Go to Google. It's a good work climate. The 20% program is hot (everybody gets 20% of their work time -- i.e., one day a week) to work on their own non-billable projects), the perks are nice, and the people are sharp like the probe at the head of an electron microscope. Who cares if their stock tumbled $100.... that's more about the advertising market than about whether you'd be happy.
posted by zpousman at 7:27 AM on March 10, 2006

onward and upward, always.
posted by BillBishop at 8:36 AM on March 10, 2006

You sound like you have a decent position. Why not focus your efforts to help correct those negatives that you see? It seems like that would be a good experience, benefit you financially and professionally, and give you good interview fodder in the future.
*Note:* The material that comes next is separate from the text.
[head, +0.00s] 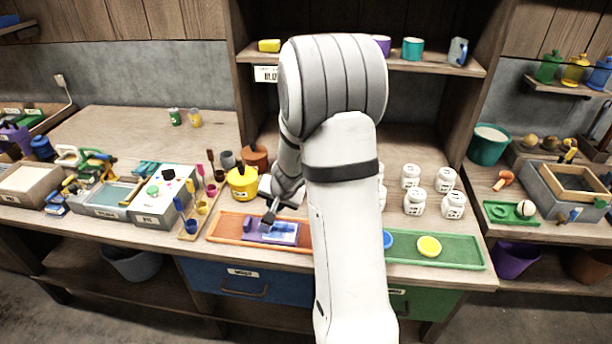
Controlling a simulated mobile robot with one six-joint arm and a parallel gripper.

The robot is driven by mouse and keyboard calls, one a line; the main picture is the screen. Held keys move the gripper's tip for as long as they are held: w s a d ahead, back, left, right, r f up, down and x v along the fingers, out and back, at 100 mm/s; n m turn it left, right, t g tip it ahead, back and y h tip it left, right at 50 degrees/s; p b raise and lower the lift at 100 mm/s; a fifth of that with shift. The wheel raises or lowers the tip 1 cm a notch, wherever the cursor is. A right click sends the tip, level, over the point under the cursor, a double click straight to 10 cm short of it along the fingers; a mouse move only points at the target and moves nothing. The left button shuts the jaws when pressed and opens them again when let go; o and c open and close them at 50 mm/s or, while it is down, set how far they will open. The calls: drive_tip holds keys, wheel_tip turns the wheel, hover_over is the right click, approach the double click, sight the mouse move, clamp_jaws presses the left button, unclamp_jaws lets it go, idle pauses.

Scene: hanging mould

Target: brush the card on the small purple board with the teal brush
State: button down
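The small purple board (252,236) lies on an orange tray at the front of the bench. A pale card with blue patches (286,228) lies on it. My gripper (268,220) is low over the board, by the left part of the card. Its fingers are small and dark here, so I cannot tell whether they are open or shut, whether they hold a brush, or whether they touch the card. I cannot make out the teal brush for certain. My arm hides the middle of the bench.
The orange tray (222,228) bears the board. Left of it stands a rack (187,236) of coloured cups and upright tools. A yellow pot (242,183) stands behind. White jars (414,202) and a green tray (460,250) are right of my arm. The back left bench is mostly clear.

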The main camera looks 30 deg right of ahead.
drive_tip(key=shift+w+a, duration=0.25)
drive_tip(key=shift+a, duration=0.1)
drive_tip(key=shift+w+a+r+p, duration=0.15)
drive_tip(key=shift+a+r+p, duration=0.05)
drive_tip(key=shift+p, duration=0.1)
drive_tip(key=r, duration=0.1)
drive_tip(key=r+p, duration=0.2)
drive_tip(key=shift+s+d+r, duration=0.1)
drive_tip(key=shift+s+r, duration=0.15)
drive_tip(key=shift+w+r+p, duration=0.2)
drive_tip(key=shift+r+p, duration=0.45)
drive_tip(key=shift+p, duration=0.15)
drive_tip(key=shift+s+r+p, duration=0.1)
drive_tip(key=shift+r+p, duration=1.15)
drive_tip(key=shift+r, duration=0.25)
I don't know about Google, but I do know that things are always less than shiny and good when you're on the inside and expected to work 60+ hours a week.
posted by xmutex at 9:12 AM on March 10, 2006

Errrrr...I didn't read the pros, but I read the first con, and that right there is enough to move on. Out of courtesy, I read the other cons, which were more then enough.

Start looking, even if it's not Google. Just get out of there. That's a horrible enviroment to have to curse in frustration all day long. This is the tech industry, you generally don't get downgraded for moving often. You must be thinking about the non-educated retail/food industry, where moving around looks more like you can't hold a half-decent job for any length of time.

Even if it did work that way, Google on your resume will look 100 times better then only being at a company for a year. Hell, they'll probably stop right there and talk to you about google, and not look any further. ;)
posted by Phynix at 9:23 AM on March 10, 2006

Life's too short to be angry at work. I took a paycut to work at a non-profit, and I'm HAPPY doing it, and that makes all the difference in the world. (I'm probably extending my lifespan as we speak) When it's something you enjoy it doesn't feel like work.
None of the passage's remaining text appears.